● **Dataset content**:
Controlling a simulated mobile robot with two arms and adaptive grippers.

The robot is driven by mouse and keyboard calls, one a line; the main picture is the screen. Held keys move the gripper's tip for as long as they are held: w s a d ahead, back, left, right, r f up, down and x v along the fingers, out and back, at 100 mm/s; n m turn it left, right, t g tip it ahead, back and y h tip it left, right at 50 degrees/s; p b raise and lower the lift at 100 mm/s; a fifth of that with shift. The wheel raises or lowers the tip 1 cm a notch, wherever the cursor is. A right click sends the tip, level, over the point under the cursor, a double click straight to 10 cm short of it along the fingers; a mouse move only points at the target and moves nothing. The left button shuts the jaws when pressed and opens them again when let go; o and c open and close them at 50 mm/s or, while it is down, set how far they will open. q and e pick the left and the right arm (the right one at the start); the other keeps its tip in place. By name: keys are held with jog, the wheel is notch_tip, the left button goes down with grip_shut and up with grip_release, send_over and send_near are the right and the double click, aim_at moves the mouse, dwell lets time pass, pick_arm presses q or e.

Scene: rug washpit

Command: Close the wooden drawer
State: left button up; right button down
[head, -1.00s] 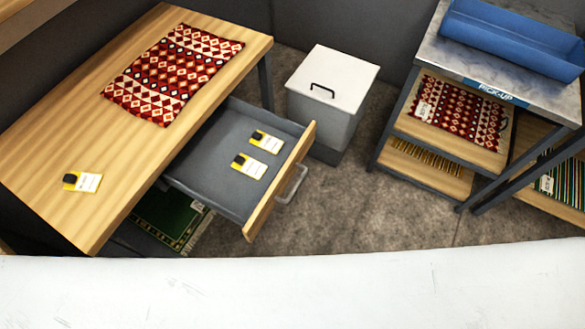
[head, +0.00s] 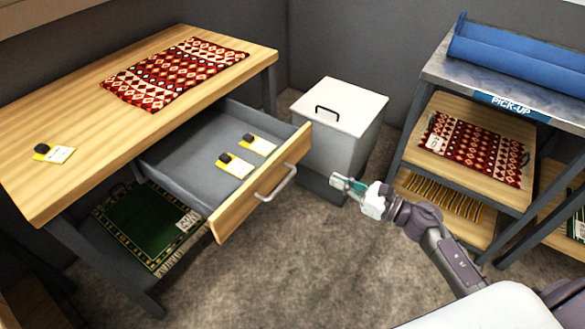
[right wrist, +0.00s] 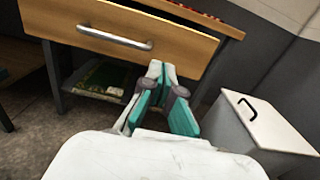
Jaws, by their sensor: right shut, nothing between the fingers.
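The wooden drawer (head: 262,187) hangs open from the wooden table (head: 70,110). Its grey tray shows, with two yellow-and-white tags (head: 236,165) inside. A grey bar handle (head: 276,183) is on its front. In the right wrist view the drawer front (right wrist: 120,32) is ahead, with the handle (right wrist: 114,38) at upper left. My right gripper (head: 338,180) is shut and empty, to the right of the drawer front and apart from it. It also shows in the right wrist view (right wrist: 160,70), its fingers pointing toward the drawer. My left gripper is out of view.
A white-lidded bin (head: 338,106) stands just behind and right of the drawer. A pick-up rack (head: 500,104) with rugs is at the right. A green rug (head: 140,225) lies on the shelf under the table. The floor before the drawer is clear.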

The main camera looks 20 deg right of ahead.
* * *
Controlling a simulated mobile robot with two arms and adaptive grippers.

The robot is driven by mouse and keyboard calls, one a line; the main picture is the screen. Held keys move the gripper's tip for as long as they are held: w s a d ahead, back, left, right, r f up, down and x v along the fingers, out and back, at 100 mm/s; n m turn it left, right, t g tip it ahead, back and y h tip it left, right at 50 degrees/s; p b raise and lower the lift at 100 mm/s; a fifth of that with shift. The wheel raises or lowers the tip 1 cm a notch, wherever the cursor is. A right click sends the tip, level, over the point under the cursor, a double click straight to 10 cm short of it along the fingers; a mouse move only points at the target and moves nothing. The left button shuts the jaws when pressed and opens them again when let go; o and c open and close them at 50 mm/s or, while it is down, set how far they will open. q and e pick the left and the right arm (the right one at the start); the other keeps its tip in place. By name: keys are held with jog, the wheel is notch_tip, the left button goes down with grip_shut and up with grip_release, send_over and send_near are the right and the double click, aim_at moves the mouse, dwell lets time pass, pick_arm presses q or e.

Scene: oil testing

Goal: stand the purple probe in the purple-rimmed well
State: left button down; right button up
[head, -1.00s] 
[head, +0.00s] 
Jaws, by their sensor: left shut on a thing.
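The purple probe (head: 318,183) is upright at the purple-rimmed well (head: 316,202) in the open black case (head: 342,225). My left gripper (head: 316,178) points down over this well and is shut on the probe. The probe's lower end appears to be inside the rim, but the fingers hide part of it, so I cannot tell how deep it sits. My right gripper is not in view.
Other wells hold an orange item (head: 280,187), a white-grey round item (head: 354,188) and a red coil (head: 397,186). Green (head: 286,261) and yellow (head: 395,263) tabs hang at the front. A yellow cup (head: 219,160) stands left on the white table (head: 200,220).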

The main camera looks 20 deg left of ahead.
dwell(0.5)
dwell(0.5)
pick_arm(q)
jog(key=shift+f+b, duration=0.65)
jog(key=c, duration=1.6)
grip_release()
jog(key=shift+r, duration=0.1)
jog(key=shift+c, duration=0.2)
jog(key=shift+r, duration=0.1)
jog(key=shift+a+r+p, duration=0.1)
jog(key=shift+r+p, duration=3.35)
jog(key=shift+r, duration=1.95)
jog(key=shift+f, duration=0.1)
* * *
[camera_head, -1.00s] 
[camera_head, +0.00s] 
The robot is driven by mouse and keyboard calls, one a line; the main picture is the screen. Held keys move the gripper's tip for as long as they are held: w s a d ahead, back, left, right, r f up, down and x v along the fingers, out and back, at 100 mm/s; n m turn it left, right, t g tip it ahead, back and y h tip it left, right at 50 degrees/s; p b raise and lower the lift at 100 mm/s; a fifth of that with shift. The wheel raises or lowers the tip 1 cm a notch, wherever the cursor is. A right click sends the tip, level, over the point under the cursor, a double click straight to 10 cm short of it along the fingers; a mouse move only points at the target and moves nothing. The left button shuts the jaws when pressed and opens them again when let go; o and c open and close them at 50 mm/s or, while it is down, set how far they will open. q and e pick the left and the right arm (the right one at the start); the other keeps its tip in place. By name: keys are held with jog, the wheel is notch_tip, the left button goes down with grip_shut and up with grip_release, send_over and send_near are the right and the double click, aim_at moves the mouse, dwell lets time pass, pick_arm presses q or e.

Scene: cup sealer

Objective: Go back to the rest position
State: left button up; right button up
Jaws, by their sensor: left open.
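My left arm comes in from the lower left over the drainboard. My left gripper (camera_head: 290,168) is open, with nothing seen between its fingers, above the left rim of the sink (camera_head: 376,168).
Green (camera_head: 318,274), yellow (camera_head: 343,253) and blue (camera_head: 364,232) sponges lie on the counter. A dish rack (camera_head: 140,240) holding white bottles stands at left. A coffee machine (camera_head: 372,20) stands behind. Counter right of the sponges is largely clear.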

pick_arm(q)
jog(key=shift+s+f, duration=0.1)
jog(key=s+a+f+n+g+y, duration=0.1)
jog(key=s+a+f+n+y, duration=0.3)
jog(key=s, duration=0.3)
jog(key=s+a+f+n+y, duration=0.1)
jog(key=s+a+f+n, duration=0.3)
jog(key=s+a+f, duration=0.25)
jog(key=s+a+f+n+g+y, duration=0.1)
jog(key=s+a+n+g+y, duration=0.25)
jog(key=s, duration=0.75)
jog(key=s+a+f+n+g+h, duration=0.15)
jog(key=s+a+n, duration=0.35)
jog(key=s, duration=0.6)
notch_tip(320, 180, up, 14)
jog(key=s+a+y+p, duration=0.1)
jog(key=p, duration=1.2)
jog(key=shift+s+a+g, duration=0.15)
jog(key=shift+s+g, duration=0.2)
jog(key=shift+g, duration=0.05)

● **Problem statement**:
Identify every line holding the word "Scene" and copy it out.

● **Response**:
Scene: rug washpit
Scene: oil testing
Scene: cup sealer

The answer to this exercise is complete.